Your instructions — Reproduce exactly the lines below from the one containing "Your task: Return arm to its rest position" through the one containing "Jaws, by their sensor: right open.", including both, and nothing else.

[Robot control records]

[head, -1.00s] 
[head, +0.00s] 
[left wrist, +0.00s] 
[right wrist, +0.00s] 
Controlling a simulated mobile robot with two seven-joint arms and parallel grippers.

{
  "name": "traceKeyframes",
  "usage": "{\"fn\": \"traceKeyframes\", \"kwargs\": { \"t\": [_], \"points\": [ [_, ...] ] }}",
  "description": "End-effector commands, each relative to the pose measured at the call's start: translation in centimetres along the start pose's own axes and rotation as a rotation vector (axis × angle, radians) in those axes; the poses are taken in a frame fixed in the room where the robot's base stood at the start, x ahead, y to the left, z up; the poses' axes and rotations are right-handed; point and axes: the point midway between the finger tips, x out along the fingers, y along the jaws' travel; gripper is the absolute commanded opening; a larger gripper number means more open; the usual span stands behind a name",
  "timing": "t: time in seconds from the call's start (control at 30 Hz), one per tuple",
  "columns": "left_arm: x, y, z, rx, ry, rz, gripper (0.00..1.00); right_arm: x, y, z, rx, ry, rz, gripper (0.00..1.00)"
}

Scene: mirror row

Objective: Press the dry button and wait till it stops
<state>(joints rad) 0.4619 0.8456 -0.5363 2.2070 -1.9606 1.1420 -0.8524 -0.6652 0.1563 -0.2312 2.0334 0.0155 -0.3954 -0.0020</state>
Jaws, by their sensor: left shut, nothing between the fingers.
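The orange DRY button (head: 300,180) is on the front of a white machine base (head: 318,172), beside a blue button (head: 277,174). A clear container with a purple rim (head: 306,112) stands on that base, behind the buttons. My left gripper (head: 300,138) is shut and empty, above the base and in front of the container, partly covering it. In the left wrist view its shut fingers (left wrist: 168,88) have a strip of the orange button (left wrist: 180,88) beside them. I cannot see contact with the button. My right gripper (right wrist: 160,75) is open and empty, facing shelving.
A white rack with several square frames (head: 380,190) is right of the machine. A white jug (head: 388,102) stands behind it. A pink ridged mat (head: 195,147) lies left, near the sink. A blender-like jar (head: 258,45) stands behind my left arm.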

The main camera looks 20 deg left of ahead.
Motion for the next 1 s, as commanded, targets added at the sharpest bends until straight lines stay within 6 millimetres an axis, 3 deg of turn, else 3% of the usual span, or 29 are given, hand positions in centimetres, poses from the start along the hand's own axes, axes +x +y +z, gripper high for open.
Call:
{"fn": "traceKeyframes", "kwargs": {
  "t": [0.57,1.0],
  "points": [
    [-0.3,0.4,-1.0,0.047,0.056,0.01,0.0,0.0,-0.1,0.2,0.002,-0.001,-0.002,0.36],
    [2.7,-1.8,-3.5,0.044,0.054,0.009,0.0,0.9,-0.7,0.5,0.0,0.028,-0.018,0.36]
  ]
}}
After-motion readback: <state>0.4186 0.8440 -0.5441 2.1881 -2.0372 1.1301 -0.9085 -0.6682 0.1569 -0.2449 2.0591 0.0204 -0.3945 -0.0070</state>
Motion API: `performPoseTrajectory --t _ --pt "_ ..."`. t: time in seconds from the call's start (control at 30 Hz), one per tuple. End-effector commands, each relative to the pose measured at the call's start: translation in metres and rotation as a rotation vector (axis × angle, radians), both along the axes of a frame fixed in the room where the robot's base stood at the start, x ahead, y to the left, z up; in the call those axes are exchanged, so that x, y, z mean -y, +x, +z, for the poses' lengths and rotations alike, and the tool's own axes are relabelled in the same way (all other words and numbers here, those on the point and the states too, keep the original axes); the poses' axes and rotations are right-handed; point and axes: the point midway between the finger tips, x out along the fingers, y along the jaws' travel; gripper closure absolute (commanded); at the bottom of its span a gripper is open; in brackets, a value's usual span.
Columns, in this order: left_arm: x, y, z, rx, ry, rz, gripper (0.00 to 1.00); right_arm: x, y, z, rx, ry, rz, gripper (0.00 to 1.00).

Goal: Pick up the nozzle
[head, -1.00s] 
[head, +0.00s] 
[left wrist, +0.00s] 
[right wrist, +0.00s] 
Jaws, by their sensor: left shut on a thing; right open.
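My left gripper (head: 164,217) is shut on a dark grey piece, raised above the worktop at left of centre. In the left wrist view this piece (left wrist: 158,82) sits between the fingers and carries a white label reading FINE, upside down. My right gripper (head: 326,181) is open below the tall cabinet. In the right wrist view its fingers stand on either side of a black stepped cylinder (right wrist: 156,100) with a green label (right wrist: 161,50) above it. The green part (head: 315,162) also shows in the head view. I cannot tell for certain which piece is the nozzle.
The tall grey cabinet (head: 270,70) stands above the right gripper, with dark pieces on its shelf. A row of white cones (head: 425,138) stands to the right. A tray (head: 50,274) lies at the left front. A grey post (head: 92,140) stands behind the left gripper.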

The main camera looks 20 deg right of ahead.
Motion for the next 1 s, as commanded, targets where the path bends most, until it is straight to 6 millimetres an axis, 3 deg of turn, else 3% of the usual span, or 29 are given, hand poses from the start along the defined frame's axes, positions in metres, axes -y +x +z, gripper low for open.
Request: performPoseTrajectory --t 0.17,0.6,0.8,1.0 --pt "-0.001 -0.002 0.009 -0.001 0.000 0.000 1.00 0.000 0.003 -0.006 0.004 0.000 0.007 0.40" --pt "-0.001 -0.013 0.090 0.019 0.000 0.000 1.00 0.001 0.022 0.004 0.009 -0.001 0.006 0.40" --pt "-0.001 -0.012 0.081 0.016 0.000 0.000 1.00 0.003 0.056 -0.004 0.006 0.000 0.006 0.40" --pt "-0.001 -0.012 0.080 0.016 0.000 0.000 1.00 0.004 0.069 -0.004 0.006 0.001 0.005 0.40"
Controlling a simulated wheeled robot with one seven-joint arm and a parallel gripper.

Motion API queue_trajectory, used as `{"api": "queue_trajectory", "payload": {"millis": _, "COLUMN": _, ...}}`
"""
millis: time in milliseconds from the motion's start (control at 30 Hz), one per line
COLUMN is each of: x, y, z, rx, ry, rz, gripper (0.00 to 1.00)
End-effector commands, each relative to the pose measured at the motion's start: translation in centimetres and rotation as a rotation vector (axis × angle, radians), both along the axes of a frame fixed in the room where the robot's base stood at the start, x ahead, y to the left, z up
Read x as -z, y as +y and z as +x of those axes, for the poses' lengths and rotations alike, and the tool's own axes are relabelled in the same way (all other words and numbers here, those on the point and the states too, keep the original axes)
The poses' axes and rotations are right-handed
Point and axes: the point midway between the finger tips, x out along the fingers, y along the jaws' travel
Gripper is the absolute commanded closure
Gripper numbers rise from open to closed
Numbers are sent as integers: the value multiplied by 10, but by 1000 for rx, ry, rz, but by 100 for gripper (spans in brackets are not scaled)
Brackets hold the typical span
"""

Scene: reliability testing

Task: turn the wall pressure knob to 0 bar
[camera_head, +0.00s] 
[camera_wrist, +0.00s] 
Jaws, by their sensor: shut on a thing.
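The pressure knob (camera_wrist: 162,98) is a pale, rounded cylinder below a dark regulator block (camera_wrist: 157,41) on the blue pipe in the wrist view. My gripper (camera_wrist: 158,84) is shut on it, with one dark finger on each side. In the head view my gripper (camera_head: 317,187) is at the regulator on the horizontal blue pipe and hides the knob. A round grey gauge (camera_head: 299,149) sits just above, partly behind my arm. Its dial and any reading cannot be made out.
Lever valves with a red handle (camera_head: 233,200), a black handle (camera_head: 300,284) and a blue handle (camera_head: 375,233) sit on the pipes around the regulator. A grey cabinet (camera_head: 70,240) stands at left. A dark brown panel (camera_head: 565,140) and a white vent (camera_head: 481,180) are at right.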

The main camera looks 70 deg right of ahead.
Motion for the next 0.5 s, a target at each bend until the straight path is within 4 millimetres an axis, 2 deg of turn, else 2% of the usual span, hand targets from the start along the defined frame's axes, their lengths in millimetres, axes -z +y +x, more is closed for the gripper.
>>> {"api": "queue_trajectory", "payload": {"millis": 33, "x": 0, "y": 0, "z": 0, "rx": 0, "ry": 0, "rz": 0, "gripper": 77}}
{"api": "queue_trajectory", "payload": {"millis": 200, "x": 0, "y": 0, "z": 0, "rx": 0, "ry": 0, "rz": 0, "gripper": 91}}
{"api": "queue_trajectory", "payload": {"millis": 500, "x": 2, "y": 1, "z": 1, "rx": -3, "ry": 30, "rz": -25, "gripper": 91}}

...

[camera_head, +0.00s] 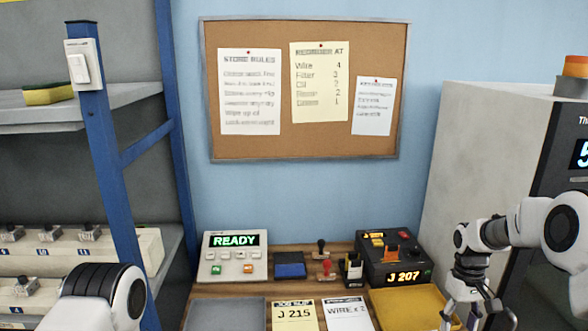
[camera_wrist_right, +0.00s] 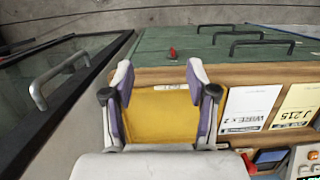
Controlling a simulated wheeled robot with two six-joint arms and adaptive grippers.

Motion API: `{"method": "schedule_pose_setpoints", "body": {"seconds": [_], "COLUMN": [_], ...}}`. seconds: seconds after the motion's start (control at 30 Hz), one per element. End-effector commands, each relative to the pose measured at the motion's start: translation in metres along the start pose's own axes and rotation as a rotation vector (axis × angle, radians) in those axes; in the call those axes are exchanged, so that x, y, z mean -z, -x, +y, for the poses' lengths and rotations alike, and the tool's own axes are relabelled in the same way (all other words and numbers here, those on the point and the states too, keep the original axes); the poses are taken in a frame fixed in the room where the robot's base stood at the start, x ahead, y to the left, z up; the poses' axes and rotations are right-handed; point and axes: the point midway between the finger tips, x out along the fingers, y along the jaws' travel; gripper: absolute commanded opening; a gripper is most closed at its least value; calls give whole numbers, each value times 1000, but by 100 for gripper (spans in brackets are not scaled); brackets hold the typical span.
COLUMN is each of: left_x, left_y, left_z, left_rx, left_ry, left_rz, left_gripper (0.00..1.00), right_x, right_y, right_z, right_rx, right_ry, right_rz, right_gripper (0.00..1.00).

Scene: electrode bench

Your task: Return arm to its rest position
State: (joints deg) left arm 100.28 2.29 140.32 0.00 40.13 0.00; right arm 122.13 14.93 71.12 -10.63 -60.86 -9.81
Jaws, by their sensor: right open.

Problem solution —
Your task: Return arm to its rest position
State: (joints deg) left arm 100.28 2.29 140.32 0.00 40.13 0.00; right arm 122.13 14.93 71.12 -10.63 -60.86 -9.81
Jaws, by their sensor: right open.

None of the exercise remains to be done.